TASK TO COMPLETE: Copy the lines below as they are; omit the images they contain.
----------
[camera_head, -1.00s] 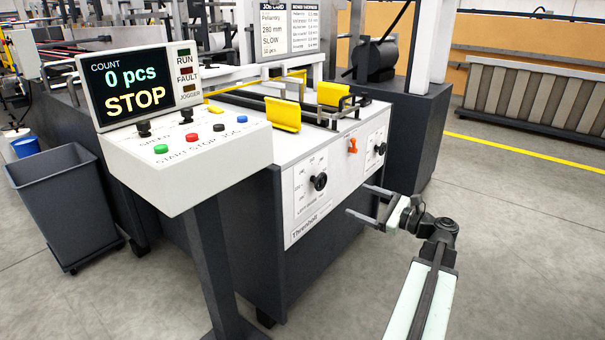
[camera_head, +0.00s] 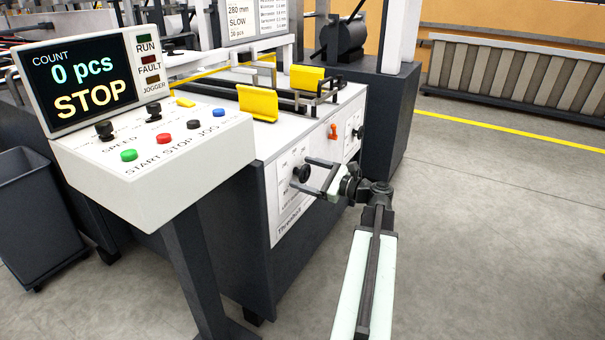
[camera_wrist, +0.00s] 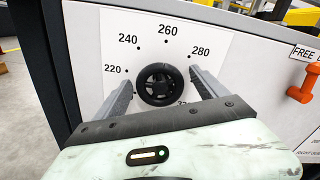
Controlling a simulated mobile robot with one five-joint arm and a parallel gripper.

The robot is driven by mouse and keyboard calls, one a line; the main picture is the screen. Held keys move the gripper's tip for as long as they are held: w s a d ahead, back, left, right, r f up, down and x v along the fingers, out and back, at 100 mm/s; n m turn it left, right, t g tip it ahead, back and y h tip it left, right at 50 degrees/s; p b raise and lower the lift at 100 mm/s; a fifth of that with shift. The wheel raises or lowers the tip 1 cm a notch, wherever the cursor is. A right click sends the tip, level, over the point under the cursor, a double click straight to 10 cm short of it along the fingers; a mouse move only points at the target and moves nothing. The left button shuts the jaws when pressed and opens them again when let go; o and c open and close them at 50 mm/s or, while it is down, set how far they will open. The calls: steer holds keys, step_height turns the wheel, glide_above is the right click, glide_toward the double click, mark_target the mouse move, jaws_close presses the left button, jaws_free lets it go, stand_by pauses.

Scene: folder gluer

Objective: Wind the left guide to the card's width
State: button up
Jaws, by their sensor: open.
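The left guide's black knob (camera_wrist: 160,85) sits in a white dial plate marked 220, 240, 260 and 280; a lower mark is partly hidden. I cannot tell its setting. It also shows on the machine's front panel in the head view (camera_head: 301,173). My gripper (camera_wrist: 160,78) is open, with one finger on each side of the knob and a gap at both sides. In the head view, my gripper (camera_head: 300,172) is at the panel. The left yellow guide (camera_head: 258,103) stands on the machine top, left of the other yellow guide (camera_head: 306,78). The job card (camera_head: 240,18) reads 280 mm.
An orange lever (camera_head: 333,131) and a second black knob (camera_head: 357,133) are right of the dial. The control console (camera_head: 150,165) stands close on the left, its display (camera_head: 82,83) reading 0 pcs and STOP. The floor at right is open.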

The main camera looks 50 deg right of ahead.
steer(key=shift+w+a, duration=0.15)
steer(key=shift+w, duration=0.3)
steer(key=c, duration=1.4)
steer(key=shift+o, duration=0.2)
----------
SOLUTION TO THIS PROBLEM:
[camera_head, -1.00s] 
[camera_head, +0.00s] 
[camera_wrist, +0.00s] 
Controlling a simulated mobile robot with one five-joint arm and a parallel gripper.

The robot is driven by mouse and keyboard calls, one a line; the main picture is the screen. Held keys move the gripper's tip for as long as they are held: w s a d ahead, back, left, right, r f up, down and x v along the fingers, out and back, at 100 mm/s; n m turn it left, right, t g tip it ahead, back and y h tip it left, right at 50 degrees/s; p b raise and lower the lift at 100 mm/s; a fifth of that with shift. The wheel raises or lowers the tip 1 cm a notch, wherever the cursor is. A right click sends the tip, level, over the point under the cursor, a double click straight to 10 cm short of it along the fingers; a mouse move only points at the target and moves nothing. The left button shuts the jaws when pressed and opens them again when let go; o and c open and close them at 50 mm/s or, while it is down, set how far they will open. The calls: steer holds keys, step_height turns the wheel, glide_above is the right click, glide_toward the double click, mark_target the mouse move, jaws_close presses the left button, jaws_free lets it go, stand_by pauses.

Scene: folder gluer

Objective: Wind the left guide to the card's width
State: button up
Jaws, by their sensor: open.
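The left guide's black knob (camera_wrist: 160,85) sits in a white dial plate marked 220, 240, 260 and 280; a lower mark is partly hidden. I cannot tell its setting. It also shows on the machine's front panel in the head view (camera_head: 301,173). My gripper (camera_wrist: 160,78) is open, with one finger on each side of the knob and a gap at both sides. In the head view, my gripper (camera_head: 300,172) is at the panel. The left yellow guide (camera_head: 258,103) stands on the machine top, left of the other yellow guide (camera_head: 306,78). The job card (camera_head: 240,18) reads 280 mm.
An orange lever (camera_head: 333,131) and a second black knob (camera_head: 357,133) are right of the dial. The control console (camera_head: 150,165) stands close on the left, its display (camera_head: 82,83) reading 0 pcs and STOP. The floor at right is open.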

The main camera looks 50 deg right of ahead.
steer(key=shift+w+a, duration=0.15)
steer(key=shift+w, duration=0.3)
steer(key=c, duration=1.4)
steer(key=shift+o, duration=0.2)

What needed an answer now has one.